The flimmering is always very disturbing so I'll now have to look at the trig "stability" knob on my scope (an advice from Tim), cause untill now this knob did not seem to do anything (on/off, but nothing inbetween).
So I'll check again and will also read the exact procedure in the manual which I also could download thanks to Tim!!!

daverj
To get a repeating waveform to appear stable on a scope you need to have the scope trigger off of the signal you are looking at.

I can't make out the controls on your scope, but I would guess that somewhere there is a switch that selects the trigger source. Be sure that it is set to the input that the signal is going into (often called input A or input B).

Then there will usually be a switch that chooses the direction of the trigger. With the type of signal you are looking at you want that to be set to "+" (the plus usually represents a trigger on a positive rising slope).

Then there will be a knob called something like Trigger Level. By turning that you are selecting the point on the input waveform that the trigger happens at. If you feed something in with a slow rising edge then turning that knob will make the scope trace start at various points going up or down that edge as you turn the knob. For the type of waveform you are showing you want to turn the trigger level knob down to the point where it is triggering at a point fairly low on the rising edge of the wave shape. Otherwise the beginning part of the wave will be off screen to the left and you won't see it.
batchas
Thanx a lot Dave!!!
I should have mentionned that Tim sent me very detailled explanations and a link to the original manual!
Nevertheless, it might help others + I'll have to check again cause as you are explaining here and how Tim did, it should work.
I'll show in a vid what the setting knob does to finetune, once I'll carefuly have read the manual to be sure I'm really doing all like it should be done.

For the moment I have the feeling I tried all and that this knob does not react as it should (instead of trig sync/ tuning values only an on/off effect), but it's only speculations: so... the manual is now waiting for me!
daverj
It looks like many of the knobs on that scope are dual knobs. So remember on those that the black part and the red part adjust different things. Also a lot of time the trigger level might include a switch when turned all the way one direction or the other. That would give an auto trigger level. When you rotate it so the switch is turned off then you adjust the knob to set the level.

There might also be a coupling switch for the trigger, to trigger on an AC or a DC waveform. Usually the DC setting works best, but sometimes you have to go with the AC setting.
swiv
daverj wrote:
To get a repeating waveform to appear stable on a scope you need to have the scope trigger off of the signal you are looking at.

I can't make out the controls on your scope, but I would guess that somewhere there is a switch that selects the trigger source. Be sure that it is set to the input that the signal is going into (often called input A or input B).

Then there will usually be a switch that chooses the direction of the trigger. With the type of signal you are looking at you want that to be set to "+" (the plus usually represents a trigger on a positive rising slope).

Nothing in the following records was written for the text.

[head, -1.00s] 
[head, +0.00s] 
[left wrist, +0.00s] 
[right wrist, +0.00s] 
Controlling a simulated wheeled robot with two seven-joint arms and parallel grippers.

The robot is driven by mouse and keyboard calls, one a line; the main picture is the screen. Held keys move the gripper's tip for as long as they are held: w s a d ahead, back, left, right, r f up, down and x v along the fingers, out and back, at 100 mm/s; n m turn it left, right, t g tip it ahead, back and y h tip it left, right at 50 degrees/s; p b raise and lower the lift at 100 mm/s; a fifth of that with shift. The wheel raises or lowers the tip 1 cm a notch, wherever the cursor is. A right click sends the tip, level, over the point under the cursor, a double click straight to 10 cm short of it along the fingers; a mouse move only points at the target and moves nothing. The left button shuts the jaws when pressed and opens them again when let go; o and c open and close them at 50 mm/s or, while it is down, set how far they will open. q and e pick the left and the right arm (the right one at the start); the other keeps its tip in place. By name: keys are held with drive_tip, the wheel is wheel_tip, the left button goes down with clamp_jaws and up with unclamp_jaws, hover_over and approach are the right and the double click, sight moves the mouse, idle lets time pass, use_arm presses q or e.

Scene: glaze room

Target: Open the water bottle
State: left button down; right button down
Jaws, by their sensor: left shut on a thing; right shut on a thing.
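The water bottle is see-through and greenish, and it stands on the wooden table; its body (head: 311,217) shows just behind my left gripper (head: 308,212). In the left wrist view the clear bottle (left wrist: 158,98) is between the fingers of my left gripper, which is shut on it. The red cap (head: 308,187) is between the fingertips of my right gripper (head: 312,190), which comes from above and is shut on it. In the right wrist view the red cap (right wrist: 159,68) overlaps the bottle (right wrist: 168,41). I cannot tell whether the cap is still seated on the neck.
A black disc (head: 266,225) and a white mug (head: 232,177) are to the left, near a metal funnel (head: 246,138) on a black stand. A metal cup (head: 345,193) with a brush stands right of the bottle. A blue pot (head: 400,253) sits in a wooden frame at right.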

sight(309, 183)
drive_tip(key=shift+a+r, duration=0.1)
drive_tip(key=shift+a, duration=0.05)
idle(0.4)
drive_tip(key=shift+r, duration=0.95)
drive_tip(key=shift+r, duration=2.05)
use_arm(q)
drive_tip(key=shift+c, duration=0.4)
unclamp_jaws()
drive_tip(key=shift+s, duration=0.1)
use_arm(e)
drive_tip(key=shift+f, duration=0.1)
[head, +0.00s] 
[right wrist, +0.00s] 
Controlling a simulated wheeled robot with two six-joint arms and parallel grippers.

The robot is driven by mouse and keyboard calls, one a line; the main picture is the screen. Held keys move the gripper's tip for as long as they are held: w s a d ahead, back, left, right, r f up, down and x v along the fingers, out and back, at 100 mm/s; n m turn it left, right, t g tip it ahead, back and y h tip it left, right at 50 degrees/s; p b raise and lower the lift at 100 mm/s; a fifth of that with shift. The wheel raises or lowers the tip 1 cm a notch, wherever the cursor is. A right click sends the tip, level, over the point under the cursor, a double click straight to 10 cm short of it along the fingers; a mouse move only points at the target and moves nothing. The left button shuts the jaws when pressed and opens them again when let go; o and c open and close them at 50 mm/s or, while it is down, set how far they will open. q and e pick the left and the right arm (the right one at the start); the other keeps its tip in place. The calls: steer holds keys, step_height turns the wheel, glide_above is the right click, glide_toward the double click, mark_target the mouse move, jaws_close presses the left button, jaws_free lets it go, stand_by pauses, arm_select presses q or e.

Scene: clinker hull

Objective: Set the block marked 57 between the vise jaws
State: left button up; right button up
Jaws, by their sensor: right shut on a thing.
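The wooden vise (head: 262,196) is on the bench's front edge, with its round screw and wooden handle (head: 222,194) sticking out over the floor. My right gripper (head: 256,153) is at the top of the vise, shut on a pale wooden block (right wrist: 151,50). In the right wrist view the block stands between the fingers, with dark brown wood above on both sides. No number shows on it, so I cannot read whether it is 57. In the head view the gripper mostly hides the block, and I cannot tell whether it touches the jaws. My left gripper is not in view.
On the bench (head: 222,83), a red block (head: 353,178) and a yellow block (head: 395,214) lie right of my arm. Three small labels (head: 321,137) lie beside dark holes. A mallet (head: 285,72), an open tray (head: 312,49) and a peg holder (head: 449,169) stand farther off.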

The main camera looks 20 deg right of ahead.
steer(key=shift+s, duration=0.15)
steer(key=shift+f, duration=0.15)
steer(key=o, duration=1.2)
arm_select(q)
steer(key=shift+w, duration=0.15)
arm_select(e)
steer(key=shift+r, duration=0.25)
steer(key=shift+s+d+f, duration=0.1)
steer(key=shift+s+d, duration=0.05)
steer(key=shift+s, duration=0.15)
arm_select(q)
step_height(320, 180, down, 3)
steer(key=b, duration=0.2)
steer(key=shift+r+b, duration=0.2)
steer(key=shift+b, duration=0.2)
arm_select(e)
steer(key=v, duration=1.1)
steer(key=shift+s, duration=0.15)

Then there will be a knob called something like Trigger Level. By turning that you are selecting the point on the input waveform that the trigger happens at. If you feed something in with a slow rising edge then turning that knob will make the scope trace start at various points going up or down that edge as you turn the knob. For the type of waveform you are showing you want to turn the trigger level knob down to the point where it is triggering at a point fairly low on the rising edge of the wave shape. Otherwise the beginning part of the wave will be off screen to the left and you won't see it.


Another scope newbie here, so this was really useful thanks thumbs up

Any ideas why using the above procedure/settings would still result in an unstable trace though? I'm worried that the scope I got for a gift recently doesn't trigger properly at all, both internal and external triggering doesn't seem to do anything (ie the trace just starts at a random point in Y, so I have to tune my signal specifically to get stable trace which kills the fun a bit). Here's a (poor - sorry!) photo of the front if it helps.

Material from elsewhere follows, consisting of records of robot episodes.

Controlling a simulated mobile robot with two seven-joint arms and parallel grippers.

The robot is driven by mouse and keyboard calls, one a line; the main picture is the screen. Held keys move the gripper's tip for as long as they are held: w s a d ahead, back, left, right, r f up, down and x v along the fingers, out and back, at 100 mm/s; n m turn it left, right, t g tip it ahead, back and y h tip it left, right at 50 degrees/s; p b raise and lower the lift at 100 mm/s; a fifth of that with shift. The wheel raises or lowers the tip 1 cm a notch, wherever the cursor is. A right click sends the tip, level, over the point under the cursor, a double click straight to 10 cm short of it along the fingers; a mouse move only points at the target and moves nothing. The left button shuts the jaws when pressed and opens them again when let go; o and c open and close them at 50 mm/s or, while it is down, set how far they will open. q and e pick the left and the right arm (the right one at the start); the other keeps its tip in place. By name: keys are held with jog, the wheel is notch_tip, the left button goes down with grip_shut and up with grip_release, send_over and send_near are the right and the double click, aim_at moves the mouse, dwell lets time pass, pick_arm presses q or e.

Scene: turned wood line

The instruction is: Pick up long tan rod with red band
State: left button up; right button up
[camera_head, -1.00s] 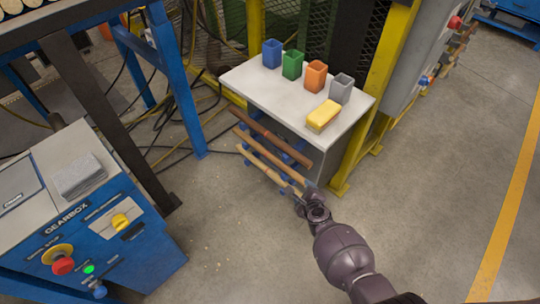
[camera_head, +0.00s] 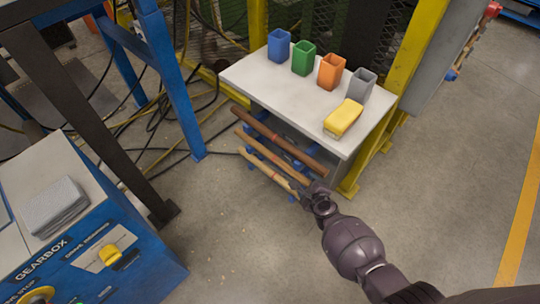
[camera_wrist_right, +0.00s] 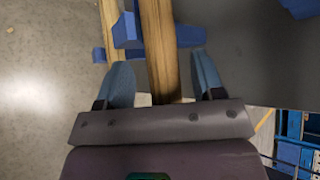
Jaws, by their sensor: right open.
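Several long rods lie on blue supports at the front of a white-topped table. The top one is a dark brown rod (camera_head: 300,152). Below it are a middle tan rod (camera_head: 262,152) and a lower tan rod (camera_head: 264,168). I cannot clearly make out a red band on either tan one. My right gripper (camera_head: 312,187) is open at the near right end of the tan rods. In the right wrist view, a tan rod (camera_wrist_right: 159,50) runs between its two blue-grey fingers (camera_wrist_right: 163,80), with gaps on both sides. My left gripper is not in view.
A blue support (camera_wrist_right: 128,30) crosses close ahead of the fingers. On the white table (camera_head: 265,85) stand blue, green, orange and grey cups and a yellow block (camera_head: 343,118). A blue gearbox cabinet (camera_head: 130,265) is at lower left.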

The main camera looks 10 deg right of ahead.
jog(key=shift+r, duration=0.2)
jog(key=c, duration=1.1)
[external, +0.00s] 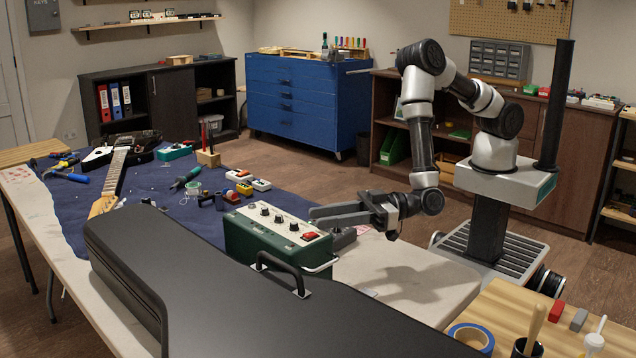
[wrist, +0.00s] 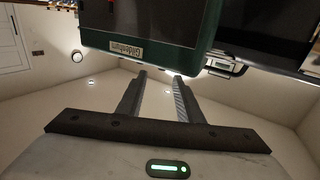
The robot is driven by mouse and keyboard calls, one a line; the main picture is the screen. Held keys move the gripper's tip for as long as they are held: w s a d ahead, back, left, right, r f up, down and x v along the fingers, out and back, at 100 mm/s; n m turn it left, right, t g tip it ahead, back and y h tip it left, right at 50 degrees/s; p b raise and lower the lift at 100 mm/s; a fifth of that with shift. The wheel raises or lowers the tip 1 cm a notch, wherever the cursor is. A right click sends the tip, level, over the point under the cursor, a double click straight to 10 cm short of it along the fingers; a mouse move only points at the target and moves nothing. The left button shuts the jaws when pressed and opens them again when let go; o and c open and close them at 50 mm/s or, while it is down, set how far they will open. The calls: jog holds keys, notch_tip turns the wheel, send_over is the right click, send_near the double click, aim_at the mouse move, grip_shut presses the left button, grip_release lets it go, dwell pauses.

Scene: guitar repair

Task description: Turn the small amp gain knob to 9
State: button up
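The small amp (external: 272,246) is a dark green box on the bench, with a pale control panel on its top. The panel carries several dark knobs (external: 278,218) and a red switch (external: 311,236). Which knob is the gain, and where its pointer stands, is too small to tell. My gripper (external: 312,217) reaches in from the right, with its fingertips beside the panel's right rear edge. In the wrist view the two fingers (wrist: 159,75) are apart with nothing between them. The amp's green side and name label (wrist: 127,47) show just beyond the fingertips; the knobs are not visible there.
A large black guitar case (external: 200,270) fills the front of the bench, close by the amp. Small pedals (external: 245,182) and tools lie on the blue mat (external: 150,190) behind. A guitar (external: 115,170) lies at left. The bench right of the amp (external: 410,270) is mostly clear.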

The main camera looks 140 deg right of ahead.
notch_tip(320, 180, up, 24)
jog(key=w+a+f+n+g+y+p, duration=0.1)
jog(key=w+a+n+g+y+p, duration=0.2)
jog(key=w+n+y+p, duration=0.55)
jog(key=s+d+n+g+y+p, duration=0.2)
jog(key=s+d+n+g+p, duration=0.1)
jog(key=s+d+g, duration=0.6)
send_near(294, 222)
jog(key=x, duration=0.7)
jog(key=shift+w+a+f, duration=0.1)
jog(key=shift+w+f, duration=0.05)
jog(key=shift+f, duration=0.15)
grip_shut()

I am mostly just trying to use INT as the trigger source (so signal to be monitored - z3000 sine here - is multed to the Y input, triggering section set to INT, level and polarity switches set in all combinations, TIME/div set so a couple of oscillations are visible) but to no avail. seriously, i just don't get it Any help really appreciated!
asteraster
resurrecting this thread to ask if this cable will work from rack to scope

http://www.amazon.com/Bingfu-Pigtail-Center-3-5mm-Cable/dp/B00TI1W3ZM/ ref=pd_sim_23_1?ie=UTF8&dpID=41fhL-sgTQL&dpSrc=sims&preST=_AC_UL160_SR 160%2C160_&refRID=1B4DJH8ESHT4HMV78PCK

also have the Tenma 20Mhz

thanks!
Varikusbrainz
Hi

Would these alone be Ok to provide connection between eurorack and oscilloscope?

BNC Male to RCA female
3.5 mm Female to RCA Male
3.5mm patch cable

Thanks
Varikusbrainz
Varikusbrainz wrote:
Hi

Would these alone be Ok to provide connection between eurorack and oscilloscope?

BNC Male to RCA female
3.5 mm Female to RCA Male
3.5mm patch cable

Thanks


Or could I connect the probe directly to the tip and ground points on a 3.5mm mono jack socket and connect to the euro with a patchcable?
ImNotDedYet
Varikusbrainz wrote:
Varikusbrainz wrote:
Hi

Would these alone be Ok to provide connection between eurorack and oscilloscope?

BNC Male to RCA female
3.5 mm Female to RCA Male
3.5mm patch cable

Thanks


Or could I connect the probe directly to the tip and ground points on a 3.5mm mono jack socket and connect to the euro with a patchcable?


I connect euro patch cable to output jack, ground of probe for scope on sleeve, and non-ground of probe to tip.

I"m not sure about going the RCA route.
Varikusbrainz
Thanks but Im looking for a solution that doesnt require me to hold the probe, hence asking about connectors.

I ask as I side with caution but Im sure my solution will be fine.